Всю ночь казак, руководящий немецкими солдатами на засаде, развлекал меня рассказами о тех пытках, которые производились над Донским и тов. Собченко, а на рассвете два русских офицера немецкой контрразведки, цинично наглые и жестокие, приехали за мною и на автомобиле увезли в немецкую тюрьму, всю дорогу описывая и смакуя пытки над Борисом и Собченко и хвастаясь своим Шерлок-Холмством. — «И ведь молчат, подлецы, как воды в рот набрали» — возмущались они. В немецкой тюрьме меня поместили в условия абсолютной изоляции. Я не видела никого, кроме насупленного, молчавшего часового и офицеров, которые то и дело на цыпочках подходили к глазку двери с любопытными и несколько удивленными лицами и скрывались бесшумно. Несколько раз вызывал на предварительный допрос немецкий следователь, а в ночь на 9-е августа вызвали в контору тюрьмы агенты русской контрразведки… Дело почему-то затягивалось. Позднее я узнала, что ведший розыск офицер Беляев — главный истязатель Донского — уезжал разыскивать Смолянского, как ему казалось, по горячим следам, а в действительности в совершенно противоположную сторону. О Борисе я ничего не знала, и узнать не от кого было. Попыталась передать ему через тюремную администрацию немного денег. «Брат брату пожать руку хочет, — ответил насмешливо помощник коменданта тюрьмы, — куда ему, вопрос идет лишь о нескольких днях жизни». Я представляла себе обоих арестованных товарищей истерзанными, полумертвыми от испытанных мучений, распростертыми на тюремных койках в ожидании конца.

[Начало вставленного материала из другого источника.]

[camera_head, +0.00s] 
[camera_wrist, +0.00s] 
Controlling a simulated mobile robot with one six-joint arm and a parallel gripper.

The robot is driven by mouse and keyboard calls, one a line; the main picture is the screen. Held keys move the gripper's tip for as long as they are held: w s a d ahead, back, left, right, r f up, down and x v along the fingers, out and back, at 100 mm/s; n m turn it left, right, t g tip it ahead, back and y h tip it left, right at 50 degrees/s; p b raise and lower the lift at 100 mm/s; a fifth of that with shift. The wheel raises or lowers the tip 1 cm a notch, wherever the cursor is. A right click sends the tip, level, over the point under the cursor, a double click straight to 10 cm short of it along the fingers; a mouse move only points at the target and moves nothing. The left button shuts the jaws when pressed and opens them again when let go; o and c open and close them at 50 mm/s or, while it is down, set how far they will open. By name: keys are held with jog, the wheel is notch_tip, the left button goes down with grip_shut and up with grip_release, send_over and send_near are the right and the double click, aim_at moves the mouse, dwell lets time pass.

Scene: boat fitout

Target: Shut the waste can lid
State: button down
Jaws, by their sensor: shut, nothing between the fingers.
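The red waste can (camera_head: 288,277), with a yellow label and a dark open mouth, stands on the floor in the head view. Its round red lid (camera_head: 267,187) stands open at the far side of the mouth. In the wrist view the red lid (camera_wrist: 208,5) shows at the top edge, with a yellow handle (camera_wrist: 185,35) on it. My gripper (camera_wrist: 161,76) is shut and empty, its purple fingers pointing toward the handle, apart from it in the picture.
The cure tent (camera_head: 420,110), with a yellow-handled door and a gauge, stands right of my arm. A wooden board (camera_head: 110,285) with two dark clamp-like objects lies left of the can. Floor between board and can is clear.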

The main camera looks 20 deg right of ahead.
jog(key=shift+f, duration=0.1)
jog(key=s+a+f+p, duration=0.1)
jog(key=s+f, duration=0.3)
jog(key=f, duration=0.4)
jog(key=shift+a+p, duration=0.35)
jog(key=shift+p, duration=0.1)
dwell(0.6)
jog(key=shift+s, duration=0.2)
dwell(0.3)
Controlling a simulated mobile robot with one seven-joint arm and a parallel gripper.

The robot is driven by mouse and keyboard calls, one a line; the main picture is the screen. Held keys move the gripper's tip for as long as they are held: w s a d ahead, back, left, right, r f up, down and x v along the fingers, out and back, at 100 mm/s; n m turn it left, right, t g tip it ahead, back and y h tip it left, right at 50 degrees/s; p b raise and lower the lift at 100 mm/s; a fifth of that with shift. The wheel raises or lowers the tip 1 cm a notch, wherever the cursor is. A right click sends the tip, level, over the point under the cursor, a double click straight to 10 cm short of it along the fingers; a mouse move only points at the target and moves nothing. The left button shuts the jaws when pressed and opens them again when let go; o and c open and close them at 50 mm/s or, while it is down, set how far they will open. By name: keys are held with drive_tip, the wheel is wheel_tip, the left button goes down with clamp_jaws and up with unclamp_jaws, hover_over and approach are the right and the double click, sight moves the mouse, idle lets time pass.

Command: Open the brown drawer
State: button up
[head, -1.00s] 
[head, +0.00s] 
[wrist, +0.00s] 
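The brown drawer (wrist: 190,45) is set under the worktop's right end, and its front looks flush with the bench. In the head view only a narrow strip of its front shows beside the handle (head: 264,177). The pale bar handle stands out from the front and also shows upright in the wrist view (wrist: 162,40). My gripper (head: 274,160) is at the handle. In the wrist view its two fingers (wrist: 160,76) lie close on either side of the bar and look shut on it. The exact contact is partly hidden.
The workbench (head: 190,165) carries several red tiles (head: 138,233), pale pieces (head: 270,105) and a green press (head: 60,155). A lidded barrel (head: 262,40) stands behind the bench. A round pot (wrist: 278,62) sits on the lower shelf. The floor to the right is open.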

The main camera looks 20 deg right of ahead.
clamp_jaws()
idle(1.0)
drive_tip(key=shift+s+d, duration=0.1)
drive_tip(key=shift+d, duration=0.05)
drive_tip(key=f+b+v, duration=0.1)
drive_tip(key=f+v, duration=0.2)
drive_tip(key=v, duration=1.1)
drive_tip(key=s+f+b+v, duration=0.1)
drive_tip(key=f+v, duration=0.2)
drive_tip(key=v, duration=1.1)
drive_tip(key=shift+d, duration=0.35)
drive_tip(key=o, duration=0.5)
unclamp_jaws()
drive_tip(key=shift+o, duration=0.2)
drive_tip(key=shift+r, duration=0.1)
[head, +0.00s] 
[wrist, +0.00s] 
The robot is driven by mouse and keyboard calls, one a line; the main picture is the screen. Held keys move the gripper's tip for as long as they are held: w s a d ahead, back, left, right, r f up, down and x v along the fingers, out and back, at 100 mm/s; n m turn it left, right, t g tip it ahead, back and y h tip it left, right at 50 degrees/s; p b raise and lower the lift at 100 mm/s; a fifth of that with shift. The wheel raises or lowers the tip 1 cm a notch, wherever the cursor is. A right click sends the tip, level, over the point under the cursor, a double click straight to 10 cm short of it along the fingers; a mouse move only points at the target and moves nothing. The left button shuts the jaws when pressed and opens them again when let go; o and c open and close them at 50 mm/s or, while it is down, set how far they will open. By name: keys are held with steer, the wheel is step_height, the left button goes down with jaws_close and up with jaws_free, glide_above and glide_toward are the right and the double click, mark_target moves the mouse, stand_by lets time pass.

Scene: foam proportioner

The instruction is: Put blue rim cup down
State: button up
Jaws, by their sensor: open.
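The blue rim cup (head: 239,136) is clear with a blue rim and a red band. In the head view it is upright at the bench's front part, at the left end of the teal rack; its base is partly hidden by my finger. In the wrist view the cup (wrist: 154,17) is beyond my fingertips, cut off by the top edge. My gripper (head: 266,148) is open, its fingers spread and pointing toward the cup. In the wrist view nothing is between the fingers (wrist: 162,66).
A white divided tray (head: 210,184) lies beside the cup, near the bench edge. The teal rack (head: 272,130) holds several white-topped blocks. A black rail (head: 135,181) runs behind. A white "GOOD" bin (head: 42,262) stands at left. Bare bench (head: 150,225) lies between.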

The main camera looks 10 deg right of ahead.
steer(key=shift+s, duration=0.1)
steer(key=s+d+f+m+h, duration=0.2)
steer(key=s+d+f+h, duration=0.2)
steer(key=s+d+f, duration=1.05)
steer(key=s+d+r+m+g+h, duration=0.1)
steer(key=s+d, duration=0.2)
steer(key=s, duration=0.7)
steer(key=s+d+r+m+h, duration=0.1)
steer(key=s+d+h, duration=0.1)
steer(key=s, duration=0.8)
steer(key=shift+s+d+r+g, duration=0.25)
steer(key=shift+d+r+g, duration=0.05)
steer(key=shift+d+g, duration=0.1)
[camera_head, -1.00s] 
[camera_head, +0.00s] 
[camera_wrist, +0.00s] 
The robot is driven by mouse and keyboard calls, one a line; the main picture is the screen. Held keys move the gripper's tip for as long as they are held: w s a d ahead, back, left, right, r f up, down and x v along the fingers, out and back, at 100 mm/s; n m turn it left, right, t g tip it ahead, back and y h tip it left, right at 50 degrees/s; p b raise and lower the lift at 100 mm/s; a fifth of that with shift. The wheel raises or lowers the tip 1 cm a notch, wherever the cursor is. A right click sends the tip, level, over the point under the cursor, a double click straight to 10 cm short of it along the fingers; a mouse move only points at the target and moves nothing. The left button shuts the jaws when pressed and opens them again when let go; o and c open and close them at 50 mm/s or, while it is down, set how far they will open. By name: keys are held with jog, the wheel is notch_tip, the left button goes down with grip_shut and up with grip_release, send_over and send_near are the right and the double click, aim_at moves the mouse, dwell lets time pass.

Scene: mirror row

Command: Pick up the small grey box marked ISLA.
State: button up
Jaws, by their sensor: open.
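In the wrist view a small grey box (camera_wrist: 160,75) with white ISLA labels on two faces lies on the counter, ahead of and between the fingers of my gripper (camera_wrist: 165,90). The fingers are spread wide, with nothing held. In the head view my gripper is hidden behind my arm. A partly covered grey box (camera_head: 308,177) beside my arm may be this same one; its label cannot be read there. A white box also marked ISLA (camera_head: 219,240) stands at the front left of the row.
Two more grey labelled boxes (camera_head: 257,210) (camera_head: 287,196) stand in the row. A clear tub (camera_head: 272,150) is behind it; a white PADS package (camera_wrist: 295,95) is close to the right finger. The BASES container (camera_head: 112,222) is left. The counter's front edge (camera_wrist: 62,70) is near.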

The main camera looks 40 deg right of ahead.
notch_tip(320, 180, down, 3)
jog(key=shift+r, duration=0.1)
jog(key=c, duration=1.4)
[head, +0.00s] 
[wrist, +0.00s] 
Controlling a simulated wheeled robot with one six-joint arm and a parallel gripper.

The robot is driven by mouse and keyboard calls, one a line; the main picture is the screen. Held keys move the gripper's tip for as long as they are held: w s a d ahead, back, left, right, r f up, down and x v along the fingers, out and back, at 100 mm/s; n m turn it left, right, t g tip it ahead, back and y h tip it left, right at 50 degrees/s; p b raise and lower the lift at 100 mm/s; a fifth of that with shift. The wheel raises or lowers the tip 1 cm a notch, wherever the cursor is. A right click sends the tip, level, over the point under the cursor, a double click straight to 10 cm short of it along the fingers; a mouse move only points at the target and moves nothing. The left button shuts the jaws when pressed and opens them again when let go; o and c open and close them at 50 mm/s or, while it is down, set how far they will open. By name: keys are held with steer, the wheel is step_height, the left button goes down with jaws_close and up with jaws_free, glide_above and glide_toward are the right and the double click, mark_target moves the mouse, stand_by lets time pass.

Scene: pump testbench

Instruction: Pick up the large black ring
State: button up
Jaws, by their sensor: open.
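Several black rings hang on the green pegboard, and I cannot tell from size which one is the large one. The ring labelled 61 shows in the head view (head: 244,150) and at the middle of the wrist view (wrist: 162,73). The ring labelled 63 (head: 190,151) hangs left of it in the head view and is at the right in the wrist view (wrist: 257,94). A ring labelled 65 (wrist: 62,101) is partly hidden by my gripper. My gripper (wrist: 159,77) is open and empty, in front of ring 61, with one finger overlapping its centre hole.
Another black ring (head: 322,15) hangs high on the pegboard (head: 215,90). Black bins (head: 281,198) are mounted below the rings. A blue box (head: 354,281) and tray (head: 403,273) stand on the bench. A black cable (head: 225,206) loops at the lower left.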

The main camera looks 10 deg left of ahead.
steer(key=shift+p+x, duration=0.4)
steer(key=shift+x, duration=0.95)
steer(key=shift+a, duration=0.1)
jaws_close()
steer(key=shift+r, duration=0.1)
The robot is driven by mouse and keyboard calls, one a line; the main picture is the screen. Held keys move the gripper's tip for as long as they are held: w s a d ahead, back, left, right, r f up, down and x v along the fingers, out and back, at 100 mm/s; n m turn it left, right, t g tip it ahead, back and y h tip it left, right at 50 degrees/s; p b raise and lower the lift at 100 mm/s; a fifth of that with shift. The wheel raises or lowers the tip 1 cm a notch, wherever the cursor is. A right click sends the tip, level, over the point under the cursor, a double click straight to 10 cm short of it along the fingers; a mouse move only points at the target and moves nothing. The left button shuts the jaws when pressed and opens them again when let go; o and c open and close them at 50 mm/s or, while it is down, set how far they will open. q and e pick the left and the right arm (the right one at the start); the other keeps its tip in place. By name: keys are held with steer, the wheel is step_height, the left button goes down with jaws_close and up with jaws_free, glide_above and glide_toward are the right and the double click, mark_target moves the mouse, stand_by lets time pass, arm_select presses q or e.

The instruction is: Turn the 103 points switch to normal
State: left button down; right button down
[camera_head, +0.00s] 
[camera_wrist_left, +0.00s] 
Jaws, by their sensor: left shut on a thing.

На второй день мне туго скрутили проволокой руки. На третью ночь в тюрьме много хлопали дверьми. Кричали какие-то властные и злые голоса, тащили по коридору что-то тяжелое, подъезжали к воротам тюрьмы хрипящие автомобили; в мою дверь то и дело заглядывал фельдфебель и что-то шептал часовому.
Девятого, после допроса, меня ночью перевели в другую камеру, в глухой, изолированный коридорчик с тремя одиночками; соседняя была пустая, а моя находилась в конце коридора, в самом углу.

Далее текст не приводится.